Gauge invariance, geometrically

30/09/2011

Gauge invariance, geometrically

Filed under: differential/pseudo-Riemannian geometry,general relativity,Maths,partial differential equations,Requires upper level university maths — Willie Wong @ 15:34

A somewhat convoluted chain of events led me to think about the geometric description of partial differential equations. And a question I asked myself this morning was

Question
What is the meaning of gauge invariance in the jet-bundle treatment of partial differential equations?

The answer, actually, is quite simple.

Review of geometric formulation PDE
We consider here abstract PDEs formulated geometrically. All objects considered will be smooth. For more about the formal framework presented here, a good reference is H. Goldschmidt, “Integrability criteria for systems of nonlinear partial differential equations”, JDG (1967) 1:269–307.

A quick review: the background manifold $X$ is assumed (here we take a slightly more restrictive point of view) to be a connected smooth manifold. The configuration space $\mathcal{C}$ is defined to be a fibred manifold $p:\mathcal{C}\to X$ . By $J^r\mathcal{C}$ we refer to the fibred manifold of $r$ -jets of $\mathcal{C}$ , whose projection $p^r = \pi^r_0 \circ p$ where for $r > s$ we use $\pi^r_s: J^r\mathcal{C}\to J^s\mathcal{C}$ for the canonical projection.

A field is a (smooth) section $\phi \subset \Gamma \mathcal{C}$ . A simple example that capture most of the usual cases: if we are studying mappings between manifolds $\phi: X\to N$ , then we take $\mathcal{C} = N\times X$ the trivial fibre bundle. The $s$ -jet operator naturally sends $j^s: \Gamma\mathcal{C} \ni \phi \mapsto j^s\phi \in \Gamma J^r\mathcal{C}$ .

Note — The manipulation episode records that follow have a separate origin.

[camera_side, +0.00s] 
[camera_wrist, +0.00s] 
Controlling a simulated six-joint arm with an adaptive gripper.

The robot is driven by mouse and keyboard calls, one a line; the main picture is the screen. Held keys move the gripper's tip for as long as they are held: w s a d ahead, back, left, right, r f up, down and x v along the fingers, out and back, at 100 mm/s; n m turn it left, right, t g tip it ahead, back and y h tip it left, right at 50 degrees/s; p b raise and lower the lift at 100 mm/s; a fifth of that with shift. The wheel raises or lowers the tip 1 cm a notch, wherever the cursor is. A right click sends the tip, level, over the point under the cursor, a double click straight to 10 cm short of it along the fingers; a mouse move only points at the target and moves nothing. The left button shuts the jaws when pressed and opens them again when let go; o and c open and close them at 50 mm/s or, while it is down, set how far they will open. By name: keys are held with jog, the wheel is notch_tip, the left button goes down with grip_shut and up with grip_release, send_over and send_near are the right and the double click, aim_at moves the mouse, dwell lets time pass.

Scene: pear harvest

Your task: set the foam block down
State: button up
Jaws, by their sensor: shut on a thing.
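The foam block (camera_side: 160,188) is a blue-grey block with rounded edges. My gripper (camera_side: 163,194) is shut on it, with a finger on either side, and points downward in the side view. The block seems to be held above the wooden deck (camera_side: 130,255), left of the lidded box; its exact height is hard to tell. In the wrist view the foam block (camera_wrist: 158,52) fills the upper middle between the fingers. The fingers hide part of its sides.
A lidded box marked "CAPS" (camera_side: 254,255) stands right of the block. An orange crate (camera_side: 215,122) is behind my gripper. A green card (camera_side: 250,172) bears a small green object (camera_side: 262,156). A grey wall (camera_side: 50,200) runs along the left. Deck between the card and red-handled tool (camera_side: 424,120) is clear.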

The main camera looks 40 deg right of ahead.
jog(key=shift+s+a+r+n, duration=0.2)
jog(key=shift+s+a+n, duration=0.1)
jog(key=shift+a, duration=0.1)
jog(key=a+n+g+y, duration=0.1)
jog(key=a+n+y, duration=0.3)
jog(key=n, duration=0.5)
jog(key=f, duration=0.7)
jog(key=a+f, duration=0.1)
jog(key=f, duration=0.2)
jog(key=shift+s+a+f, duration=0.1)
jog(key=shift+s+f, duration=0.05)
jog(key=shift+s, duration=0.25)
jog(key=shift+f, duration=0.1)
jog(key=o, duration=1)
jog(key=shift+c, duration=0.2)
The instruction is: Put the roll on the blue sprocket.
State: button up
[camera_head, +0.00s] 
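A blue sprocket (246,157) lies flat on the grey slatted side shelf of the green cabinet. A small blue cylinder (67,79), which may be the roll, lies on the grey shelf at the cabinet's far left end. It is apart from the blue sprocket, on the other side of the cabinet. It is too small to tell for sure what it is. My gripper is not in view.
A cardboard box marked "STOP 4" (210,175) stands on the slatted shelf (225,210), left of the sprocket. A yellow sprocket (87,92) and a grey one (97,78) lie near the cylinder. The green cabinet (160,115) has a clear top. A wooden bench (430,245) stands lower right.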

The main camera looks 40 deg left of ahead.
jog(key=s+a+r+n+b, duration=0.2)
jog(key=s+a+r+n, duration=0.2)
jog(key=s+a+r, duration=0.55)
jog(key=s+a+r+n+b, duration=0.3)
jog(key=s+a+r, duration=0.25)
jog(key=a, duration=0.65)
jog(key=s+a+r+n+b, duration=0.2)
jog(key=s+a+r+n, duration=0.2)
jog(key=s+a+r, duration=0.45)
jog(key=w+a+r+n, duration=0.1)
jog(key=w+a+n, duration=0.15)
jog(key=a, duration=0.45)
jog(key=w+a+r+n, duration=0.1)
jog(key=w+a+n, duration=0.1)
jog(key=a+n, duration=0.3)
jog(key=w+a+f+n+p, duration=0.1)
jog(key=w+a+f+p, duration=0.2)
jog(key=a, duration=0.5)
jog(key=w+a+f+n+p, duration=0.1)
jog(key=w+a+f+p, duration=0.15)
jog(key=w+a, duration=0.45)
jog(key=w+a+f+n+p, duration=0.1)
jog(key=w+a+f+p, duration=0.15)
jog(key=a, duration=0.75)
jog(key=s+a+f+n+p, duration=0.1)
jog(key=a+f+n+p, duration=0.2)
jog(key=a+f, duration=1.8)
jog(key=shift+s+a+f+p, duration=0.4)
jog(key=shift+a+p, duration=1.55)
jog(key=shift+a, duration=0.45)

A partial differential equation of order $r$ is defined to be a fibred submanifold $J^r\mathcal{C} \supset R^r \to X$ . A field is said to solve the PDE if $j^r\phi \subset R^r$ .

In the usual case of systems of PDEs on Euclidean space, $X$ is taken to be $\mathbb{R}^d$ and $\mathcal{C} = \mathbb{R}^n\times X$ the trivial vector bundle. A system of $m$ PDEs of order $r$ is usually taken to be $F(x,\phi, \partial\phi, \partial^2\phi, \ldots, \partial^r\phi) = 0$ where

$\displaystyle F: X\times \mathbb{R}^n \times \mathbb{R}^{dn} \times \mathbb{R}^{\frac{1}{2}d(d+1)n} \times \cdots \times \mathbb{R}^{{d+r-1 \choose r} n} \to \mathbb{R}^m$

is some function. We note that the domain of $F$ can be identified in this case with $J^r\mathcal{C}$ , We can then extend $F$ to $\tilde{F}: J^r\mathcal{C} \ni c \mapsto (F(c),p^r(c)) \in \mathbb{R}^m\times X$ a fibre bundle morphism.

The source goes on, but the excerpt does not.